◆ **Raw data**:
(begin)

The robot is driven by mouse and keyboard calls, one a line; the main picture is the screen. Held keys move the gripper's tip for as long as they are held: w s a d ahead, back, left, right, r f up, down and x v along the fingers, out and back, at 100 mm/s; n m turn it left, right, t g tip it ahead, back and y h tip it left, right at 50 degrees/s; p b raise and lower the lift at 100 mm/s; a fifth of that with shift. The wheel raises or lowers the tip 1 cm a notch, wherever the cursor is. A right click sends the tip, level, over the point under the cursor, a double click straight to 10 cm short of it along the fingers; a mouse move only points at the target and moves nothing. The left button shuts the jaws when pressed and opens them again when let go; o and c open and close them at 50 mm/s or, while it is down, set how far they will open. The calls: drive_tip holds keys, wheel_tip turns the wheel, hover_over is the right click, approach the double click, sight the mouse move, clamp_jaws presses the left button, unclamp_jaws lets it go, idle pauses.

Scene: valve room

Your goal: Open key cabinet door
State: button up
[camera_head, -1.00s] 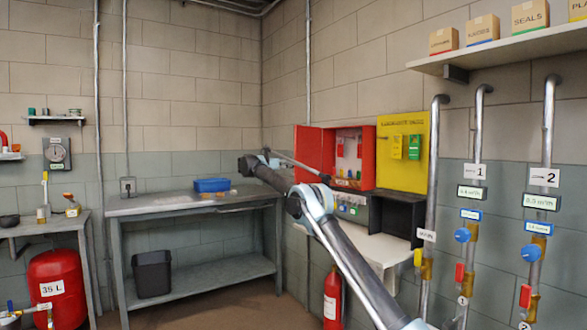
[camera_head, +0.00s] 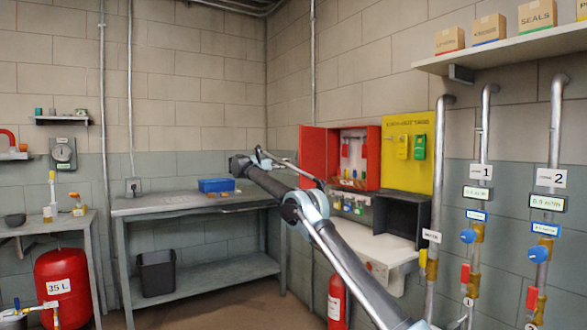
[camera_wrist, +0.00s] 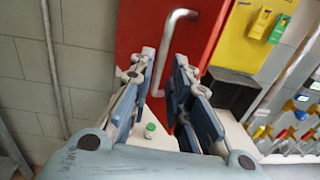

(end)

◆ **Exercise aim**:
Using the listing above, gather each line that holds the string "button" and copy it.

◆ **Expected output**:
The robot is driven by mouse and keyboard calls, one a line; the main picture is the screen. Held keys move the gripper's tip for as long as they are held: w s a d ahead, back, left, right, r f up, down and x v along the fingers, out and back, at 100 mm/s; n m turn it left, right, t g tip it ahead, back and y h tip it left, right at 50 degrees/s; p b raise and lower the lift at 100 mm/s; a fifth of that with shift. The wheel raises or lowers the tip 1 cm a notch, wherever the cursor is. A right click sends the tip, level, over the point under the cursor, a double click straight to 10 cm short of it along the fingers; a mouse move only points at the target and moves nothing. The left button shuts the jaws when pressed and opens them again when let go; o and c open and close them at 50 mm/s or, while it is down, set how far they will open. The calls: drive_tip holds keys, wheel_tip turns the wheel, hover_over is the right click, approach the double click, sight the mouse move, clamp_jaws presses the left button, unclamp_jaws lets it go, idle pauses.
State: button up

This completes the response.